[DATA EXTRACT]:
• • • • • • •

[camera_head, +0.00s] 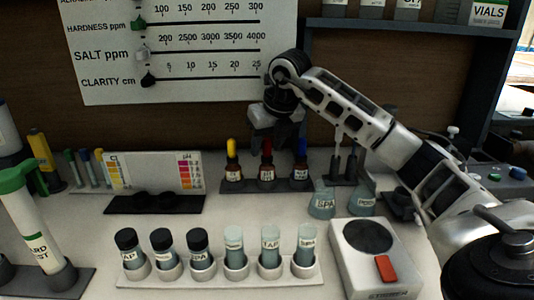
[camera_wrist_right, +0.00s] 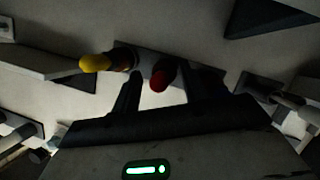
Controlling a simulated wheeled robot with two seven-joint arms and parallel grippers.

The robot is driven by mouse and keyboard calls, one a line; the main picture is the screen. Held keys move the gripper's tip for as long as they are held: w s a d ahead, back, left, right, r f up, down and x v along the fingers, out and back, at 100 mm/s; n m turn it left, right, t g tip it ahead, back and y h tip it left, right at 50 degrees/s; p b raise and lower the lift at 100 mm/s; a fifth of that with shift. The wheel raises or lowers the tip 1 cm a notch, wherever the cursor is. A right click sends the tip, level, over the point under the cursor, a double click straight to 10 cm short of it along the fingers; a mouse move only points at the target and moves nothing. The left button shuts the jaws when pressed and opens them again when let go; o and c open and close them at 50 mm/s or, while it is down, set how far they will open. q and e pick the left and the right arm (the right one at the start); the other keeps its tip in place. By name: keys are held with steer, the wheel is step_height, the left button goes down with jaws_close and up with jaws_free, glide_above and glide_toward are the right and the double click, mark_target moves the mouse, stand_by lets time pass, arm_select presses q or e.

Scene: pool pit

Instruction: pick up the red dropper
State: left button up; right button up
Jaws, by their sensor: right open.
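The red dropper (camera_head: 266,172) is a dark bottle with a red bulb, upright in a dark rack between a yellow dropper (camera_head: 232,172) and a blue dropper (camera_head: 301,172). In the right wrist view the red bulb (camera_wrist_right: 163,74) shows between the two dark fingers. My right gripper (camera_head: 276,138) is open and empty, just above and behind the red dropper's bulb in the head view. I cannot tell whether a finger touches it. My left gripper is not in view.
The dark dropper rack (camera_head: 228,187) stands at the back of the counter. A white rack (camera_head: 210,279) of several vials is in front. Flasks (camera_head: 322,203) and a white device with a red button (camera_head: 386,268) are at the right. A test chart (camera_head: 150,170) stands left.

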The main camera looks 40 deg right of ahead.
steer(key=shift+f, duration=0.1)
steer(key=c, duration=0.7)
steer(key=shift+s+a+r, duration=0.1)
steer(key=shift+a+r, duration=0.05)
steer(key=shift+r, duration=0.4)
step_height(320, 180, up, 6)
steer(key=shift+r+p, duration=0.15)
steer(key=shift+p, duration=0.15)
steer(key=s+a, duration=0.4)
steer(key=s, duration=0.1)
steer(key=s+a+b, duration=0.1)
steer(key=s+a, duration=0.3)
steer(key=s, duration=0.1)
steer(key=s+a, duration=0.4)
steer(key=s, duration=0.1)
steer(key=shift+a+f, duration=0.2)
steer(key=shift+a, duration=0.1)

• • • • • • •

[SET EXERCISE]: Transcribe the preceding listing in its entirety and with exact wording, leaving out pictures.

[THE REPLY]:
[camera_head, +0.00s] 
[camera_wrist_right, +0.00s] 
Controlling a simulated wheeled robot with two seven-joint arms and parallel grippers.

The robot is driven by mouse and keyboard calls, one a line; the main picture is the screen. Held keys move the gripper's tip for as long as they are held: w s a d ahead, back, left, right, r f up, down and x v along the fingers, out and back, at 100 mm/s; n m turn it left, right, t g tip it ahead, back and y h tip it left, right at 50 degrees/s; p b raise and lower the lift at 100 mm/s; a fifth of that with shift. The wheel raises or lowers the tip 1 cm a notch, wherever the cursor is. A right click sends the tip, level, over the point under the cursor, a double click straight to 10 cm short of it along the fingers; a mouse move only points at the target and moves nothing. The left button shuts the jaws when pressed and opens them again when let go; o and c open and close them at 50 mm/s or, while it is down, set how far they will open. q and e pick the left and the right arm (the right one at the start); the other keeps its tip in place. By name: keys are held with steer, the wheel is step_height, the left button goes down with jaws_close and up with jaws_free, glide_above and glide_toward are the right and the double click, mark_target moves the mouse, stand_by lets time pass, arm_select presses q or e.

Scene: pool pit

Instruction: pick up the red dropper
State: left button up; right button up
Jaws, by their sensor: right open.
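The red dropper (camera_head: 266,172) is a dark bottle with a red bulb, upright in a dark rack between a yellow dropper (camera_head: 232,172) and a blue dropper (camera_head: 301,172). In the right wrist view the red bulb (camera_wrist_right: 163,74) shows between the two dark fingers. My right gripper (camera_head: 276,138) is open and empty, just above and behind the red dropper's bulb in the head view. I cannot tell whether a finger touches it. My left gripper is not in view.
The dark dropper rack (camera_head: 228,187) stands at the back of the counter. A white rack (camera_head: 210,279) of several vials is in front. Flasks (camera_head: 322,203) and a white device with a red button (camera_head: 386,268) are at the right. A test chart (camera_head: 150,170) stands left.

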The main camera looks 40 deg right of ahead.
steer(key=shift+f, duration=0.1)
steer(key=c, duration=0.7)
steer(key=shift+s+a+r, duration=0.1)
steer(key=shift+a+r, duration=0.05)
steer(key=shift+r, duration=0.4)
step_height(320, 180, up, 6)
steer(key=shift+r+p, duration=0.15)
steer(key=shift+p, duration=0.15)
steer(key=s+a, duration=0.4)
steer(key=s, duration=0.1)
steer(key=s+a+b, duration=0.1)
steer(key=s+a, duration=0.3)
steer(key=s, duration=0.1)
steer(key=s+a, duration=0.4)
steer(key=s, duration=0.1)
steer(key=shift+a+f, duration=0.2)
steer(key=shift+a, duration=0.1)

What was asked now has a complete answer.